It’s the opposite of Camouflage.

If our beavers had chosen a less visible home, outside the center of town, without access or easy observation they would have been long ago exterminated. Seeing their actions and efforts has made them part of the public conversation. Caring people instinctively worry about the accessibility of our colony. Will people harm them? Do they mind the interference? But honestly their public presence is the only thing that has kept them alive.

I hear whispers of lots of “secret” beaver dams that are allowed to exist only because the “authorities” have never seen them.  This is a risky option, because all water flows into someone else’s property eventually. People tend to notice if you have an illicit beaver dam some how. Making sure no one knows about them is one way of assuring that beavers continue to survive. Worth A Dam has added another.

Making sure everyone knows about them.


Sorry I forgot to mention yesterday was the two year anniversary of the important council meeting at the High School. Doesn’t it seem like ages ago? We were all so young then…

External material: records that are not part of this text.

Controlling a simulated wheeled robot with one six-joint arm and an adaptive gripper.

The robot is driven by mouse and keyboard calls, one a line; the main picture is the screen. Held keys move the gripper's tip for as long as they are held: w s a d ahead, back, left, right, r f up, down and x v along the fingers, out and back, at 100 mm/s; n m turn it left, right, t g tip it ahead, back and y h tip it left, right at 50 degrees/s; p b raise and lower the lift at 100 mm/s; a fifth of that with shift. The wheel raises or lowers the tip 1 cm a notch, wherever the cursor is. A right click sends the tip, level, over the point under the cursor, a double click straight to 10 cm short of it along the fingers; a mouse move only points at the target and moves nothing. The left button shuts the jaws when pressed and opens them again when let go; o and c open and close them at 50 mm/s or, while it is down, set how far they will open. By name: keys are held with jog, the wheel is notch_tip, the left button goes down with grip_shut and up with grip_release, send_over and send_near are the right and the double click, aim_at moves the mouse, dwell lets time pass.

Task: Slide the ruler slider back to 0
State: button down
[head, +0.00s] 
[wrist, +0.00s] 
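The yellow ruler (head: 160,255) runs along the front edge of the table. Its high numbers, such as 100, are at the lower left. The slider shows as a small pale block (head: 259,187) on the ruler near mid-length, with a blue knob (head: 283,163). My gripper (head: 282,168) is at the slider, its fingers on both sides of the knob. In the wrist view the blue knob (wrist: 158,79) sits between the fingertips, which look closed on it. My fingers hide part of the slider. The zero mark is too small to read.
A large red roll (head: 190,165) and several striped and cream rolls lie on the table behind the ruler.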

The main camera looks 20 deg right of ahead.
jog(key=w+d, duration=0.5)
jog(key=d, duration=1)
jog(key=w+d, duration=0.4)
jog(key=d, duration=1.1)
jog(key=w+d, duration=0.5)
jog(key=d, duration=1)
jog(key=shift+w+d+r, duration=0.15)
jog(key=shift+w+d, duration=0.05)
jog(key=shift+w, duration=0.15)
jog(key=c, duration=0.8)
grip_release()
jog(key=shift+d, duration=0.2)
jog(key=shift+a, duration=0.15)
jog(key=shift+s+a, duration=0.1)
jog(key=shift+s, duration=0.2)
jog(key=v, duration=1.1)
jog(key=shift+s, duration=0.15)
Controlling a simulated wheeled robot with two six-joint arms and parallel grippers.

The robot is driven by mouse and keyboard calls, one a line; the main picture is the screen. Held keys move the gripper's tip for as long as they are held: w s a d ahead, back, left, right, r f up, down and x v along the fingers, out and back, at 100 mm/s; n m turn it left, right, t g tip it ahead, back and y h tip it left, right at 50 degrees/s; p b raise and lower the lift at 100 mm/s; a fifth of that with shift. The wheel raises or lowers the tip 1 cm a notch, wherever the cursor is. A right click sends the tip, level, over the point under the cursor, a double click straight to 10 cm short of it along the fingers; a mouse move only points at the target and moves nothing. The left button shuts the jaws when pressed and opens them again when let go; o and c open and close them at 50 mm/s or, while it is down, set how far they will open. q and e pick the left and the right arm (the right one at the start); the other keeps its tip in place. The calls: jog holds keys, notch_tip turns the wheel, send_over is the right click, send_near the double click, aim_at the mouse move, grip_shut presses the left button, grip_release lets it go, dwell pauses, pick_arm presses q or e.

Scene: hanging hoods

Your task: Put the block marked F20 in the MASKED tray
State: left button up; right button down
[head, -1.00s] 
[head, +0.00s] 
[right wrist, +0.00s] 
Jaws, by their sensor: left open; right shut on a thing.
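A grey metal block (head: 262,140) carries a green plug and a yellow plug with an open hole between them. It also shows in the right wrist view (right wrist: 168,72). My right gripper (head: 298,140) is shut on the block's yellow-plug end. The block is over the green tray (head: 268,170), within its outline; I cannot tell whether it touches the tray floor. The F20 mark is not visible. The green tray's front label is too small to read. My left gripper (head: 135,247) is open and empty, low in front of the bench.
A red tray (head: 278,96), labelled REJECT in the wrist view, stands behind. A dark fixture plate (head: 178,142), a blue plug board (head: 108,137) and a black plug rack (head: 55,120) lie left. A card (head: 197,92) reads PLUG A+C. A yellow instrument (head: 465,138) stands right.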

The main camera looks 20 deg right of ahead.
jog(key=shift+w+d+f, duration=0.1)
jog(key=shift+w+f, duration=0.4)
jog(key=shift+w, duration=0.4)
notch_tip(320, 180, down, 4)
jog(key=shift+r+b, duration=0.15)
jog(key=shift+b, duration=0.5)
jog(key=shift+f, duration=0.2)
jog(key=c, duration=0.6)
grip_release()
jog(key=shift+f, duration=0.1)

Last night’s JMA awards was an amazing reminder that there are very good people doing astonishing grand things in the world. Lee Stetson as John Muir was a revelation and I was in tears by the end of it. We had been called the night before to take him out for a late night beaver viewing, and I told him I was sure when he was quoting Muir’s passion for the sentinel Sequoias he loved and worked so hard for, (“If just one of these colonels could go to Washington and argue on its own behalf, just one, we would never talk about cutting them down again”) he was really thinking about our beavers.

Well maybe that was just me.

Like that fateful day two years ago, it was a beauteous night and made me excited to be a part of something so rare and wonderous. I’m sure I’ll write more later, must dash to the Save Mt. Diablo event. Watch some of the video, skip through the 45 council minutes and just watch the people comments. They are stunning.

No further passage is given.